Con l’arrivo di Mourinho la questione cambia. I due hanno troppa personalità per convivere. Mario lancia i primi segnali di insofferenza, ma a modo suo. Si allena svogliatamente e l’allenatore spesso lo lascia in panchina, se non in tribuna. Quando entra, non usa mezzi termini: o gioca come se non gliene fregasse nulla e sbuffa, oppure prende la palla e spacca la rete. La stagione successiva, quella dell’ormai celebre ‘triplete’, Mario è convinto di poter dare un contributo maggiore. E invece no, non vede ilo campo con la regolarità che si augurava.
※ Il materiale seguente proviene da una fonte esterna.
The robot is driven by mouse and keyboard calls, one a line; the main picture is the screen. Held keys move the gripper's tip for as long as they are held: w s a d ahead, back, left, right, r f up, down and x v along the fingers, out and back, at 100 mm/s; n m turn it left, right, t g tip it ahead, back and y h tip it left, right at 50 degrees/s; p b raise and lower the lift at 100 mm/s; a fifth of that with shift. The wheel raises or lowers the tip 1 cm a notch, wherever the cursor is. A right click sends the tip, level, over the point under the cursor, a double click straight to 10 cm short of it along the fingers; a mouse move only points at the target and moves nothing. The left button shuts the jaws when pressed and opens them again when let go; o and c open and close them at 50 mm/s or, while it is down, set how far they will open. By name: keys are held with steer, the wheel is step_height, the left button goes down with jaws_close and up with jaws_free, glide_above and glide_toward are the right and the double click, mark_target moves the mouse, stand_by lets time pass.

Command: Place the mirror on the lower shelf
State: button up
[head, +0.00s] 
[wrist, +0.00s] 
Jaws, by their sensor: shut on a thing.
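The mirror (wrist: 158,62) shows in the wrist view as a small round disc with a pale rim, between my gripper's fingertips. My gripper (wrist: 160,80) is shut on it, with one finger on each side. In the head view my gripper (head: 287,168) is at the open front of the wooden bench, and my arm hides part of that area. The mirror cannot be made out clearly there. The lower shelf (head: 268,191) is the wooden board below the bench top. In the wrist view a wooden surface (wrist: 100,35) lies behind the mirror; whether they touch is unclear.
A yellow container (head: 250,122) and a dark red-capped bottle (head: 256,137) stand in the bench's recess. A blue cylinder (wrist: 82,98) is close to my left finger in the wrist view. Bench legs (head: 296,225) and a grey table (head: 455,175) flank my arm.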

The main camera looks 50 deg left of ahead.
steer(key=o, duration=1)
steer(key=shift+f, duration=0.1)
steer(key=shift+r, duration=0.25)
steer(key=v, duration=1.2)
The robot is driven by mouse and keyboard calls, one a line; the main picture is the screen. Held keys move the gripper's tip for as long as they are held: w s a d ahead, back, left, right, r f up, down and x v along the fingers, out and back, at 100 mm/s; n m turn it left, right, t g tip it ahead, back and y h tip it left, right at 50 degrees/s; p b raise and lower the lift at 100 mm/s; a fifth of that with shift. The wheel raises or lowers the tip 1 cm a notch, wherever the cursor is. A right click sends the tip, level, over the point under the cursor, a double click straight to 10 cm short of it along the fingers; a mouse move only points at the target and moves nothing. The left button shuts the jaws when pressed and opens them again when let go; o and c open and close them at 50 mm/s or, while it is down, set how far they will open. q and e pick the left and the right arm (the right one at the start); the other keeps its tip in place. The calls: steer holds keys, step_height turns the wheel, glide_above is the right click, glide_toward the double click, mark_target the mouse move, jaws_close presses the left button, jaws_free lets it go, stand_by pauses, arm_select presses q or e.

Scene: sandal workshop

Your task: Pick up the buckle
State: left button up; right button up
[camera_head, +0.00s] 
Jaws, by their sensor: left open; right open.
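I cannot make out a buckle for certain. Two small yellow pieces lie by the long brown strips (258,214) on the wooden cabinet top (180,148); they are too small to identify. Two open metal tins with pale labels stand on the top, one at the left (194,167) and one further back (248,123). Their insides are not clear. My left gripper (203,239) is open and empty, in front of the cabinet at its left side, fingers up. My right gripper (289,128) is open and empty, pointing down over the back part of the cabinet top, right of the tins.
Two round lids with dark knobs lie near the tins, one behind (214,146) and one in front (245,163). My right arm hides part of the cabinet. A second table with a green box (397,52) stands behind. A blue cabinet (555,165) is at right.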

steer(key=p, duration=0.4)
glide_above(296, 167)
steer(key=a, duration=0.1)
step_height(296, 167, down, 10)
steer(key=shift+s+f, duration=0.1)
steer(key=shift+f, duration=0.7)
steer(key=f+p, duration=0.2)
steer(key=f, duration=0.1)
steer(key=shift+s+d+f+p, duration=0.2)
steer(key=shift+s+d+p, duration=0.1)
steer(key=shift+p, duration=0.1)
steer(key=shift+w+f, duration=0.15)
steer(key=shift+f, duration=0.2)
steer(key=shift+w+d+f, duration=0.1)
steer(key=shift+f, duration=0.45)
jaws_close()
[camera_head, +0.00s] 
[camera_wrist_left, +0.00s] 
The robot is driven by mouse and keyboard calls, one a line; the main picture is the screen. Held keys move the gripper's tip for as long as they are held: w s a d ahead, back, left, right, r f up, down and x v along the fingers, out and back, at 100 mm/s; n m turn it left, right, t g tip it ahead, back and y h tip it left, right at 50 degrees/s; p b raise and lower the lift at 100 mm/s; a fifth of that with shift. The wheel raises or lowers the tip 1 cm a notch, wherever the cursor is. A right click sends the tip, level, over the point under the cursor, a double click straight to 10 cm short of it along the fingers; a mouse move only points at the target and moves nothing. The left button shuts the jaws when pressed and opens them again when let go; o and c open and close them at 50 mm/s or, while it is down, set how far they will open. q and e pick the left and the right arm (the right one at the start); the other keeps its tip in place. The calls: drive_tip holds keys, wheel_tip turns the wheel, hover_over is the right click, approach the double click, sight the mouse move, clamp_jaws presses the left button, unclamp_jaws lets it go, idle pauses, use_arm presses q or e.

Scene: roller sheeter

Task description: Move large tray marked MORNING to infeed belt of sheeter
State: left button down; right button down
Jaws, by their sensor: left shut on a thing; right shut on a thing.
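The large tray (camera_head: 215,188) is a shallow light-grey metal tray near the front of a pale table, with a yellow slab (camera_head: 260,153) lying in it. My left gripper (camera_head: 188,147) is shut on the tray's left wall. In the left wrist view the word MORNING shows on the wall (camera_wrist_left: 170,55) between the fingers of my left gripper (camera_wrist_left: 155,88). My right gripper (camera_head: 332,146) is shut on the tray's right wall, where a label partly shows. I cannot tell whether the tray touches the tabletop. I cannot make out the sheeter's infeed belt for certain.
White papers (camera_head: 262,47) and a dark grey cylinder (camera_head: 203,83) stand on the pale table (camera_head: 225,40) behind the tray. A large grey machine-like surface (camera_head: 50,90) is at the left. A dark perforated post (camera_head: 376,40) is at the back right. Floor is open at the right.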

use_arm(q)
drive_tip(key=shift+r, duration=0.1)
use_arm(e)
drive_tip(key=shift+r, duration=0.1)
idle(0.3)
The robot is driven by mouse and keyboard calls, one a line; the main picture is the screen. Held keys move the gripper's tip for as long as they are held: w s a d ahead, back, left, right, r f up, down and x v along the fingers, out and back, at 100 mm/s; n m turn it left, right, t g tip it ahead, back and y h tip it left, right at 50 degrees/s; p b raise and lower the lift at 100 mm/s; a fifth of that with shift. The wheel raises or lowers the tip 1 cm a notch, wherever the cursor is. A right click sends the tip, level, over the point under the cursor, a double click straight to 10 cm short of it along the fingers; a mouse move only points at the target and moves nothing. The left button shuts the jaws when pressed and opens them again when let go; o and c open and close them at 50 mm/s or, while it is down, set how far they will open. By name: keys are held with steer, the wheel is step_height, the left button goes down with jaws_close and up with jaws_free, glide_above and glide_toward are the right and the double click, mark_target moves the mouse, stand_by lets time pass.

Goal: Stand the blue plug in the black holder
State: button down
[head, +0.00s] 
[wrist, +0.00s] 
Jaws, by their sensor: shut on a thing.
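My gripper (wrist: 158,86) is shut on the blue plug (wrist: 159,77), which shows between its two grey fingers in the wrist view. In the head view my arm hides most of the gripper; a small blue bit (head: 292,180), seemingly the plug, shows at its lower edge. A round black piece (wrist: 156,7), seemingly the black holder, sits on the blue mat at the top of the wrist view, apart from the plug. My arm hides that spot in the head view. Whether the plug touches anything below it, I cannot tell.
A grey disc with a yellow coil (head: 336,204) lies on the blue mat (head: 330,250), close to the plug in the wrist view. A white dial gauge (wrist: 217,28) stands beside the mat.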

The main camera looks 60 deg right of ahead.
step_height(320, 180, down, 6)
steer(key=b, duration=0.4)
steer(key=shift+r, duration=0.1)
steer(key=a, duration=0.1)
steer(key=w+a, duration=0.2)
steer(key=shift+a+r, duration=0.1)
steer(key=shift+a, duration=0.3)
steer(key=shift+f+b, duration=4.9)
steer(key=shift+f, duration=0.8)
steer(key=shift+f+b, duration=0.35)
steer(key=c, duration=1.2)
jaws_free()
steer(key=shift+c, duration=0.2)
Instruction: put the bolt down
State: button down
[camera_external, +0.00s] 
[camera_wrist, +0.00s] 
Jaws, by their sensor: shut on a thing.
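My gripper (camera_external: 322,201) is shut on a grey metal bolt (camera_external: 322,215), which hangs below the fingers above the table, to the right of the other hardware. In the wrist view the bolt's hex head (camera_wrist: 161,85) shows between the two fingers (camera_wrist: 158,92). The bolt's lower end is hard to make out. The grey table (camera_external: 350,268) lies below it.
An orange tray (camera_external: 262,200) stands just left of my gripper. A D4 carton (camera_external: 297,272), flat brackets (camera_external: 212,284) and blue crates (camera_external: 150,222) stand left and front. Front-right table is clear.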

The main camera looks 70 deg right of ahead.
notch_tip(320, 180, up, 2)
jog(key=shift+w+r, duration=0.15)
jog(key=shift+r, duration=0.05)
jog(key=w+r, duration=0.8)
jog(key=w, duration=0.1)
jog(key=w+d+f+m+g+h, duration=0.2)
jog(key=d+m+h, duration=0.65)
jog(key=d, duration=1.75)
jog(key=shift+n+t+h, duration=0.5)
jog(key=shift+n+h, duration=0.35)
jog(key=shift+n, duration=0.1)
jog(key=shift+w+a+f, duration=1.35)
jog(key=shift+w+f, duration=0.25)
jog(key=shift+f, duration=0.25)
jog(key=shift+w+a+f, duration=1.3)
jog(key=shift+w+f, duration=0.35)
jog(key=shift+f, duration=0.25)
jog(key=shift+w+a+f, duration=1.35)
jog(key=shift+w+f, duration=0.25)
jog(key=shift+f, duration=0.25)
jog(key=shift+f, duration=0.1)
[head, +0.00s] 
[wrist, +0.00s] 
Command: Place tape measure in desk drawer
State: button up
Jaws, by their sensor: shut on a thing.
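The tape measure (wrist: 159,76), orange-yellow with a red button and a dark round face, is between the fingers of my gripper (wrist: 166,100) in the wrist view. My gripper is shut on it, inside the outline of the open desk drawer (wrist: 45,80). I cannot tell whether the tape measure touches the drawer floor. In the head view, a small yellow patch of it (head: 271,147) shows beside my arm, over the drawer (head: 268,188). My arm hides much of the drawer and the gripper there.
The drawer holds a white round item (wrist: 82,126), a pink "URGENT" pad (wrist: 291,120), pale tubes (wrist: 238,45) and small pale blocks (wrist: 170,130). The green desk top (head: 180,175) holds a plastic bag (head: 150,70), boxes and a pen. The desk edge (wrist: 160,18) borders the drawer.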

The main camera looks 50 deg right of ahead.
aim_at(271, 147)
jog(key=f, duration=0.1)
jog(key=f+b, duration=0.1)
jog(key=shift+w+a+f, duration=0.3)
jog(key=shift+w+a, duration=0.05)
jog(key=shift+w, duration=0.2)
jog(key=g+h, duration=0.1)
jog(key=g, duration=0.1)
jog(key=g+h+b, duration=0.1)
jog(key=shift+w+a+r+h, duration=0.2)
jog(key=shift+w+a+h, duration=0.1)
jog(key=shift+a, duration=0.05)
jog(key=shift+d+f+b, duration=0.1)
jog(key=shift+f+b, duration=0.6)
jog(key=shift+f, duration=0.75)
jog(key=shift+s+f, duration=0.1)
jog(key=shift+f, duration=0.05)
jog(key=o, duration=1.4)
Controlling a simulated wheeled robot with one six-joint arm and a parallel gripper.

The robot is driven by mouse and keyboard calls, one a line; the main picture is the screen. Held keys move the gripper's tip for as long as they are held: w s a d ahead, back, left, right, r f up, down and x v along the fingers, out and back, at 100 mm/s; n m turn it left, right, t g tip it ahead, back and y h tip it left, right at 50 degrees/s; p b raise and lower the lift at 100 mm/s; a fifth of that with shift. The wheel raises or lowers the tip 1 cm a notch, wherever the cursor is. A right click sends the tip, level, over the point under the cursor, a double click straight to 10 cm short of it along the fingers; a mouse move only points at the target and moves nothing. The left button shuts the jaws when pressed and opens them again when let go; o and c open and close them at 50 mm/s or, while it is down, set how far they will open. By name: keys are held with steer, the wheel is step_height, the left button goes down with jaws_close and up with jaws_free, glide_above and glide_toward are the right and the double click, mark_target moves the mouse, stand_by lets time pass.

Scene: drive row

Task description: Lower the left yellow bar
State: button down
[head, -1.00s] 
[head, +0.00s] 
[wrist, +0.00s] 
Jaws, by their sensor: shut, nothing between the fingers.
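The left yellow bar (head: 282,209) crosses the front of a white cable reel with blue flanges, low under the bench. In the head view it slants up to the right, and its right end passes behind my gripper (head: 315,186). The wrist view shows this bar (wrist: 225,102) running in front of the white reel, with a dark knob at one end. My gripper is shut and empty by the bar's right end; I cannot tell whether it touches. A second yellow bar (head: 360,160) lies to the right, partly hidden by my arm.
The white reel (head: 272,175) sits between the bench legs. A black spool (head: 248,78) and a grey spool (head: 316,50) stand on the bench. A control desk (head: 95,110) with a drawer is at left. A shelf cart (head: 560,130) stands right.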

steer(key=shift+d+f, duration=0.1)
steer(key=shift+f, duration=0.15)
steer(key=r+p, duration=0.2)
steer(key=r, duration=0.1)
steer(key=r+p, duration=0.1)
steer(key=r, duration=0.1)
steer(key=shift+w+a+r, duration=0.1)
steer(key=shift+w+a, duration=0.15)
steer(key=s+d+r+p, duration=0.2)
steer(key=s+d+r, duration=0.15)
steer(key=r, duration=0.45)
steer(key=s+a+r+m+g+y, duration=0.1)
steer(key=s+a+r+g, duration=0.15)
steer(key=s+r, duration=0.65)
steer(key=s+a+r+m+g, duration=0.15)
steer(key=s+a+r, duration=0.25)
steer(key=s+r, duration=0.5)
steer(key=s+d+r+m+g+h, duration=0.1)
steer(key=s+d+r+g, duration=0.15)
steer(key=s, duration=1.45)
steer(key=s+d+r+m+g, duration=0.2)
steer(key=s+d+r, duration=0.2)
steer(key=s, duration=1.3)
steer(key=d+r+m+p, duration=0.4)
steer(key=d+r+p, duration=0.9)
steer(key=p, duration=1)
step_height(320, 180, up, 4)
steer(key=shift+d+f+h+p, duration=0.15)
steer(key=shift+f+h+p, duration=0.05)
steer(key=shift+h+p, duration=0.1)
Così si fa immortalare dalle telecamere di ‘Striscia’ mentre indossa una maglia del Milan, la squadra per cui tifa fin da piccolo. La cosa irrita i supporter nerazzuri, che cominciano ad essere stufi di un giocatore che si mostra troppo incostante in una stagione si sta dimostrando molto impegnativa. La pentola scoppia nella semifinale di Champions League (la vecchia Coppa dei campioni) contro il Barcellona a S.Siro. L’Inter vince, ma Mario non è protagonista. Entra a partita in corso, sbuffa come suo solito, gioca come non dovrebbe. Il pubblico lo fischia feroce e lui risponde urlando ‘siete tutti dei figli di puttana’ (grazie Mario, sono interista anche io….). Lo strappo è irricucibile, a fine stagione Mario lascia l’Inter. I tifosi neo campioni d’Europa temono possa andare al Milan, invece raggiunge Mancini a Manchester.

Qui comincia a deliziare i tabloid inglesi. Come quando viene fermato dalla polizia mentre viaggia sulla sua auto con 5000 sterline in contanti. Alla domanda ‘che ci fa con tutti quei soldi, Mr. Balotelli?’, lui risponde serafico ‘Io posso. Sono ricco’. E via di questo passo.
Sui di lui, in Italia, si è detto di tutto. Pazzo, maleducato, borioso. Molti tifosi avversari, in particolare quelli della Juve, lo hanno bersagliato di cori razzisti.

Mario Balotelli è un ragazzo di 20 anni che non le manda a dire. Ha vinto praticamente tutto e si è ritrovato ricco in poco tempo. In lui contrastano la spensieratezza dei vent’anni e tutto quello che gli accade intorno. Le starlette, i paparazzi, i tifosi che lo massacrano. Spesso, i calciomantici (stavolta nel senso solo di romantici) accostano il calcio alla letteratura. Pirandello considerava smascheramento ciò che gli altri vedevano come pazzia. I comportamenti bizzarri sono il suo smascheramento. Con personaggi così, il calcio altamente mediatico degli ultimi anni ci campa alla grande. Ma anche quando il pallone non era così legato alle telecamere, gente come Zigoni e Best era considerata pazza ma segretamente ammirata. Se, con tutto il rispetto, i giocatori fossero tutti come Legrottaglie, i genitori sarebbero più contenti di iscrivere i propri figli alle scuole calcio. Ma il calcio in generale non sarebbe la stessa cosa. Se Balotelli conoscesse Palazzeschi, non farebbe altro che dire: ‘E lasciatemi divertire’.